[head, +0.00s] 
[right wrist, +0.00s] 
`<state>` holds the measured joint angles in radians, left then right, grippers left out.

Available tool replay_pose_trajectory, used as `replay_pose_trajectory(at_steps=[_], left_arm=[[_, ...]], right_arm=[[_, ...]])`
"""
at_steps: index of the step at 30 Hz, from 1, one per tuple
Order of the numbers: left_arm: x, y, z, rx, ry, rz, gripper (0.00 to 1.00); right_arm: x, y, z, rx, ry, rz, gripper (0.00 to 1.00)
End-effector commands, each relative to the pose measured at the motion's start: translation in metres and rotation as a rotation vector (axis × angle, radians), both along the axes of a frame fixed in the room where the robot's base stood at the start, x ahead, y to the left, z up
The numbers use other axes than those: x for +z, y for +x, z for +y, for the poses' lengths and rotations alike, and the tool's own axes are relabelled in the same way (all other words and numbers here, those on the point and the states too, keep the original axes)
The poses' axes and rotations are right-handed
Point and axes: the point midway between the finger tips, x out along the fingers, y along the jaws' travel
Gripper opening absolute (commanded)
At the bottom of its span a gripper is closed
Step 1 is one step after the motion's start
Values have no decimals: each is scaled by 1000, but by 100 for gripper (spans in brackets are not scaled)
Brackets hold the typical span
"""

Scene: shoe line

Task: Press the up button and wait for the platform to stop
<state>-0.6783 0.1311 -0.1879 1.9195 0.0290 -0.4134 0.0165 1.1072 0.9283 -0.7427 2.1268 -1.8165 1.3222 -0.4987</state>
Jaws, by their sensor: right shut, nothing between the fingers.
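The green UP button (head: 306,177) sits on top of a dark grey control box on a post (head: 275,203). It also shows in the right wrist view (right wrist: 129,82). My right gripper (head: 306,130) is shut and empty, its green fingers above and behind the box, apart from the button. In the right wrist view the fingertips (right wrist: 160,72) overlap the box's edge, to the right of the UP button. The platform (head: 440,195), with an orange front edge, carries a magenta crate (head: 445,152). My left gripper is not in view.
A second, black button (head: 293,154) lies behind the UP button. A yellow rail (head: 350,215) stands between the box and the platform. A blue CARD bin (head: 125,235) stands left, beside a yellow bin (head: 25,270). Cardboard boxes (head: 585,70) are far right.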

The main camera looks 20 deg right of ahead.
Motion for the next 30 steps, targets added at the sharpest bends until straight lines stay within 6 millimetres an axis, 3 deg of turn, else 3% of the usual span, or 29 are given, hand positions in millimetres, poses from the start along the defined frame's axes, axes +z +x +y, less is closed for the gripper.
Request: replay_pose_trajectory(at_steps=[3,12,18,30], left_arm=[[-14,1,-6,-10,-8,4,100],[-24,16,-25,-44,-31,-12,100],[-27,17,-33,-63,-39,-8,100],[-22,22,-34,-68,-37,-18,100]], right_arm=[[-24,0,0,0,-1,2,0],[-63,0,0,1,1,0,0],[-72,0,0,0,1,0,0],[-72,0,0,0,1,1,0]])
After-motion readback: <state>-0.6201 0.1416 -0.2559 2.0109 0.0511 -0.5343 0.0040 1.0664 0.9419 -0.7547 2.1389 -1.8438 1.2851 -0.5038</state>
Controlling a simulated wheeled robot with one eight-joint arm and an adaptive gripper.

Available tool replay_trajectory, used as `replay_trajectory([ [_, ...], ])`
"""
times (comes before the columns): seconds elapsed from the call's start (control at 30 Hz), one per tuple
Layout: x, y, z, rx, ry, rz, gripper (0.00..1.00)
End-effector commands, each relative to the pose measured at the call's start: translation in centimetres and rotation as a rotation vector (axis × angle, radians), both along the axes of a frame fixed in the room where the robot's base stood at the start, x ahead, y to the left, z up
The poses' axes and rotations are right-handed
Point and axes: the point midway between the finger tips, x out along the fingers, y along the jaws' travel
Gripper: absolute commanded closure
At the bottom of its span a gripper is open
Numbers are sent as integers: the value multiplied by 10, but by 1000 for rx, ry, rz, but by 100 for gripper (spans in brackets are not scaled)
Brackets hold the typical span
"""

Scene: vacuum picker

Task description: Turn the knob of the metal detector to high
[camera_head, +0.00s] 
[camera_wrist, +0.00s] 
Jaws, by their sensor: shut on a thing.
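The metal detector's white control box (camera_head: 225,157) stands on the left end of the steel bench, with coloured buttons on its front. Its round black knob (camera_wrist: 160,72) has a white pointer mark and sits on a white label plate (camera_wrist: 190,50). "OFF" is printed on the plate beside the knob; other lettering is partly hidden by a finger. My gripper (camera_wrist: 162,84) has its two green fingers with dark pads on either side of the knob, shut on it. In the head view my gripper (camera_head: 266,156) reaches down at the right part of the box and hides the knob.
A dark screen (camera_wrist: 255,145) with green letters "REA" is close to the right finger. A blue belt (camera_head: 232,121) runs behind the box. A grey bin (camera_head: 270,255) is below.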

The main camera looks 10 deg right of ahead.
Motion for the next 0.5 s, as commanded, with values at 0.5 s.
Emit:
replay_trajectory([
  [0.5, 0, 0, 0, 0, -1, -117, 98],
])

________________________________________

§ **Prompt**: Copy every line of the records above that holds the word "vector".

§ **Solution**:
End-effector commands, each relative to the pose measured at the motion's start: translation in metres and rotation as a rotation vector (axis × angle, radians), both along the axes of a frame fixed in the room where the robot's base stood at the start, x ahead, y to the left, z up
End-effector commands, each relative to the pose measured at the call's start: translation in centimetres and rotation as a rotation vector (axis × angle, radians), both along the axes of a frame fixed in the room where the robot's base stood at the start, x ahead, y to the left, z up

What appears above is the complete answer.